Officers also arrested the actor's bodyguard, Earle Caldwell, and charged him with conspiracy to commit murder even though he was out of town the night of the slaying. Police would not comment on whether he was expected to testify against Blake. A police spokesman had earlier identified the bodyguard as Earl Caulfield.
Bonny Lee Bakley, 44, was shot to death May 4, 2001 as she sat in the 68-year-old actor's sports car on a dark street near his favorite restaurant where they both had eaten.
Blake has always denied he was the killer and has portrayed Bakley as a celebrity hound who often conned men out of money in lonely heart schemes.
Police will ask the district attorney's office to charge Blake with one count of murder with special circumstance -- meaning that he could face the death penalty if convicted because he allegedly lay in wait for his victim.
Police will also ask for two counts of solicitation of murder against Blake but did not go into details. There have been tabloid reports that he had approached two different people about killing his wife -- reports the actor denied.
Harland Braun, Blake's attorney, said "Robert is calm and collected. His main concern now is his children, especially Rosie (his three-year-old daughter with Bakley). ... All he was interested in talking about is how this is going to affect his children. We didn't discuss anything else. We haven't seen their case."
And in an echo of the Simpson case. he added, "I believe that the real killer is still out there."
Braun said he called the actor to say he would be arrested and Blake said, "'I am only wearing shorts. Do I have time to change?' I said no just go to the front door and surrender."
Blake, who in recent years has kept out of the limelight, dined with Bakley at his favorite restaurant, Vitello's, on the night of her death.
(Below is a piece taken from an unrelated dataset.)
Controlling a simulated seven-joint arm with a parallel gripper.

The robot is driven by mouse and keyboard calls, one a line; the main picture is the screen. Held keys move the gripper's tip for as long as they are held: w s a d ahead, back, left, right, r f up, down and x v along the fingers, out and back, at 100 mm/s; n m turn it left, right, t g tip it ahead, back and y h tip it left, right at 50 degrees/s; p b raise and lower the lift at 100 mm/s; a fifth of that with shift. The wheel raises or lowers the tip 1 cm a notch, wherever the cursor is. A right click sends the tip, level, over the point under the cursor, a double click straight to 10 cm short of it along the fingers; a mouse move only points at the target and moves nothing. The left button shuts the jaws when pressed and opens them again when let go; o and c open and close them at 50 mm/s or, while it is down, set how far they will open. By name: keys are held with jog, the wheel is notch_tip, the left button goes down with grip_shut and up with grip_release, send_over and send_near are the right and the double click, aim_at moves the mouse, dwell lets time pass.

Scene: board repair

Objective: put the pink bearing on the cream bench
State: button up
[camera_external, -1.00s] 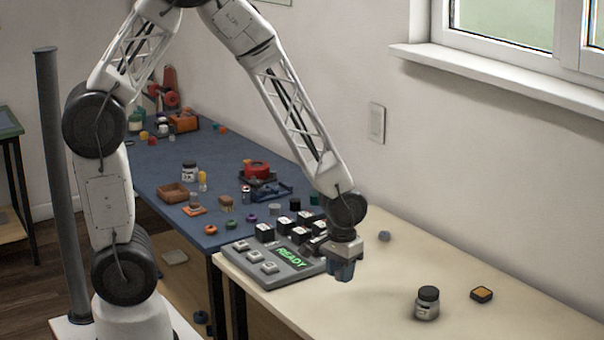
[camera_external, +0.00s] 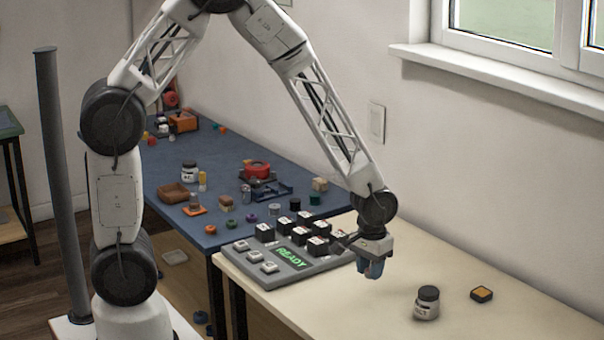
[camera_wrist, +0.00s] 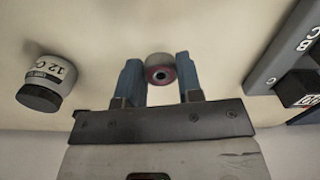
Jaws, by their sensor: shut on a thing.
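The pink bearing (camera_wrist: 160,70), a short grey cylinder with a pink ring on its end face, sits between the two blue fingers of my gripper (camera_wrist: 161,78) in the wrist view. Both fingers touch its sides. In the external view my gripper (camera_external: 372,269) points down over the cream bench (camera_external: 480,250), right of the keypad console. The bearing cannot be made out there, as the fingers hide it. The gap between the fingertips and the bench is hard to judge.
A grey console (camera_external: 285,262) with a green READY display and black and white keys stands left of my gripper. A black-capped jar (camera_external: 427,303) and a small dark block with an orange top (camera_external: 481,294) lie to the right. A blue table (camera_external: 185,165) behind holds several small parts.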

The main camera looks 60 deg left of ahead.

He has told police he left her sitting in his car while he went back to the Italian eatery to retrieve something he had left at their table: his gun.
He said he returned to the car to find her dead in the passenger seat, apparently shot at close range by a gunman who fled into the night.
Police, who were criticized for slow progress in the case and were presumably still smarting from Simpson's acquittal, did not immediately reveal what evidence they had uncovered that led them, after almost a year, to arrest Blake.
Blake's home and the separate house on his property that his wife lived in have been extensively searched and he had been interviewed at length by detectives. He has also submitted to tests for gunshot residue on his hands and clothing.
Blake, who appeared in 127 films, was acclaimed for his portrayal of killer Perry Smith in 1967's "In Cold Blood," based on Truman Capote's book of the same name.
That film documented the murder of the Clutter family of Kansas. His most recent films include "Money Train" in 1995 and David Lynch's "Lost Highway" in 1997.